A plethora of media attention has descended on the emerging natural gas cleantech sector since the New Alternative Transportation to Give Americans Solutions (NAS GAS) Act of 2009 (http://themccormickstandard.com/new-alternative-transportation-to-give-americans-solutions-act-of-2009/). Still, natural gas vehicle-related companies (NGVs) are a sometimes overlooked segment of cleantech. There’s even a stock website solely devoted to NGV stocks (http://ngvstocks.com/).
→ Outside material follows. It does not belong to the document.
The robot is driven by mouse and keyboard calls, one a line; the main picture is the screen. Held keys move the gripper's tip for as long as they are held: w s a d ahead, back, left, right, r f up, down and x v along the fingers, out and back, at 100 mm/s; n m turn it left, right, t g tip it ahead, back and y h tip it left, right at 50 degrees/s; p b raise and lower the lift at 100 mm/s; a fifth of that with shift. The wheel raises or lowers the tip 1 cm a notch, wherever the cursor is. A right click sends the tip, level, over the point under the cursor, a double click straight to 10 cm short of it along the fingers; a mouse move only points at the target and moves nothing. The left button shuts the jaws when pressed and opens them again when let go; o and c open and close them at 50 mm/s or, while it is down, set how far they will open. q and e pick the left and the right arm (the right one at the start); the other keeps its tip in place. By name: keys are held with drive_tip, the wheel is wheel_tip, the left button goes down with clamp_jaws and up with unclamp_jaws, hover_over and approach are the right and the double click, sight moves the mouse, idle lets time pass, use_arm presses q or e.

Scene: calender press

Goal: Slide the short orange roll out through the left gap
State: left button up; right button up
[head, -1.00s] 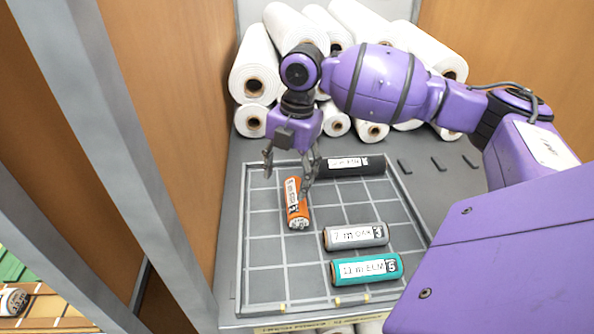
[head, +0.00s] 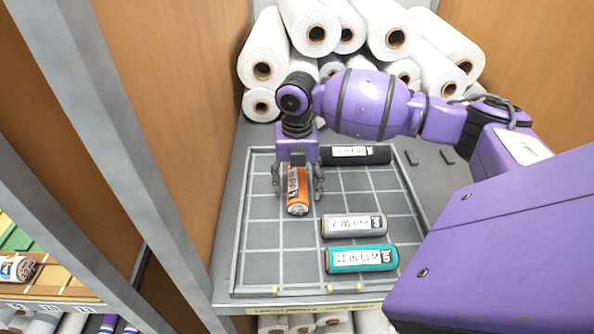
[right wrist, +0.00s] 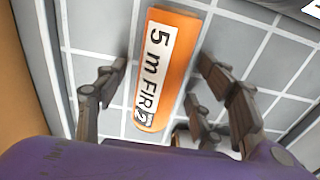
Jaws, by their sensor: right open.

NGVs are common in Europe and emerging markets but still relatively unknown in the U.S.

CNBC and stock market pundit Jim Cramer have had their say about the sector ( http://www.cnbc.com/id/36497893/Natural_Gas_Plan_Gaining_Support_in_Congress_Pickens) (http://www.cnbc.com/id/37472995/CNBC_EXCLUSIVE_CNBC_TRANSCRIPT_CNBC_S_JIM_CRAMER_SPEAKS_WITH_T_BOONE_PICKENS_CHAIRMAN_CEO_OF_BP_CAPITAL_TODAY_ON_CNBC_S_MAD_MONEY_W_JIM_CRAMER).

Well-known advocate for NGVs T. Boone Pickens, the Chairman of BP Capital Management, has spent more than $60 million in what is known as the Pickens Plan (http://www.greentechmedia.com/articles/read/t.-boone/). 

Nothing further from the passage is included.